The EFS, to be launched in October 2019, streamlines eight financing schemes under one single umbrella to make it simpler for firms to access funding.
The government will support a higher risk-share for loans to young enterprises for both domestic and international projects under the EFS, said Mr Chee.
"We will also provide a higher risk-share for enterprises venturing into challenging markets as they face higher hurdles in obtaining financing," he added.
Responding to a query from Member of Parliament Henry Kwek, he revealed that ESG has supported over 570 internationalisation-related projects in 2018, up 25 per cent compared to 2017.
More tailored support will also be provided to nurture high-growth enterprises, in the form of the Scale-up SG programme, first introduced in the 2019 Budget statement.
"Through this programme, we will help enterprises develop and implement long-term plans tailored to their specific growth priorities, in areas such as innovation and international expansion," he said.

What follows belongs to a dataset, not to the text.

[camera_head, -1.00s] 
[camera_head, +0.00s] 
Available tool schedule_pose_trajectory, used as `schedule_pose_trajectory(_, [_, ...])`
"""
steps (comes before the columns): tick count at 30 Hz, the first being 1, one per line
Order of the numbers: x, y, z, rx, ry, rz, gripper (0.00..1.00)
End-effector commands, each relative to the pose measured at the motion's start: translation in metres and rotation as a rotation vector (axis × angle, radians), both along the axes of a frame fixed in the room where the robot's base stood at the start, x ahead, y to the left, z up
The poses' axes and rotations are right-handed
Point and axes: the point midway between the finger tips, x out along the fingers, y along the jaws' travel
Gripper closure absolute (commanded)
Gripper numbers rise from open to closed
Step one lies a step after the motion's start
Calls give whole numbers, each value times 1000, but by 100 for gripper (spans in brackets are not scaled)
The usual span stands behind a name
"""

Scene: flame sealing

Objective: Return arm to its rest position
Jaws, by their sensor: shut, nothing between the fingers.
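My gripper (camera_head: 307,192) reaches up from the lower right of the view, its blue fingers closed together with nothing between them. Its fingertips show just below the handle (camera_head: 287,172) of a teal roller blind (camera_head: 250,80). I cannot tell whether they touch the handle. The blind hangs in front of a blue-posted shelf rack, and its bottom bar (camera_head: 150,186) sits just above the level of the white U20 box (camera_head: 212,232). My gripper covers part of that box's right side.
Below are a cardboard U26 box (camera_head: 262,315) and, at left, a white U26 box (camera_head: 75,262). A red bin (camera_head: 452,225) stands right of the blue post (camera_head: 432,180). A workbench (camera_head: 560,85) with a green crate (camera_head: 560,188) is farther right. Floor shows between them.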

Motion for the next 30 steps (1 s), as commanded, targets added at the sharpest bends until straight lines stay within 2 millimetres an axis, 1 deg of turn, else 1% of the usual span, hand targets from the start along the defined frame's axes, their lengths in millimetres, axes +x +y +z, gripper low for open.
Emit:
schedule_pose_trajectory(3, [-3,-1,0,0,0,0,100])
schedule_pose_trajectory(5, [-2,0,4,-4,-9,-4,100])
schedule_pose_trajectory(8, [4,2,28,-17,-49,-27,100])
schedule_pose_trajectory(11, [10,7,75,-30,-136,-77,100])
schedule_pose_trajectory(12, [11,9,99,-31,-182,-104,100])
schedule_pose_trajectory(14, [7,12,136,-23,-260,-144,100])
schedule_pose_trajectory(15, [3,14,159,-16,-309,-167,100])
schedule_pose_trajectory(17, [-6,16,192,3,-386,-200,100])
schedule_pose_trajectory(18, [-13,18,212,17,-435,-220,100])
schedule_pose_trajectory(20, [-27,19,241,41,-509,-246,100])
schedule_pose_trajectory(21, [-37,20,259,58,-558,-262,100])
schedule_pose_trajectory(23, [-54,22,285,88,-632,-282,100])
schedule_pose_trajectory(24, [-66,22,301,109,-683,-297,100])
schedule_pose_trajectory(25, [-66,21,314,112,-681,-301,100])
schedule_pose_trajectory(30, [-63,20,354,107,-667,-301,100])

According to MTI, the programme will identify 10 to 15 companies with similar growth profiles and priorities for each cohort, and each cycle will last two to three years.
ESG will support up to 70 per cent of the participation cost, but a co-funding principle will apply to ensure the commitment of participating companies.
"When these companies grow and succeed in future, I hope they will also provide opportunities to other local companies," said Mr Chee.
He added that this will help sustain Singapore's efforts to scale up more companies into globally competitive enterprises.
Despite the array of schemes to help businesses, he cautioned that the government can only play a supporting role as companies have to take the lead in enterprise transformation.
"We want to encourage entrepreneurs, not grant-repreneurs who seek to maximise their grant amount instead of focusing on how they want to transform and grow their business," said Mr Chee.
"Our efforts must be enterprise-centric and transformation-focused, not scheme-centric and grant-focused."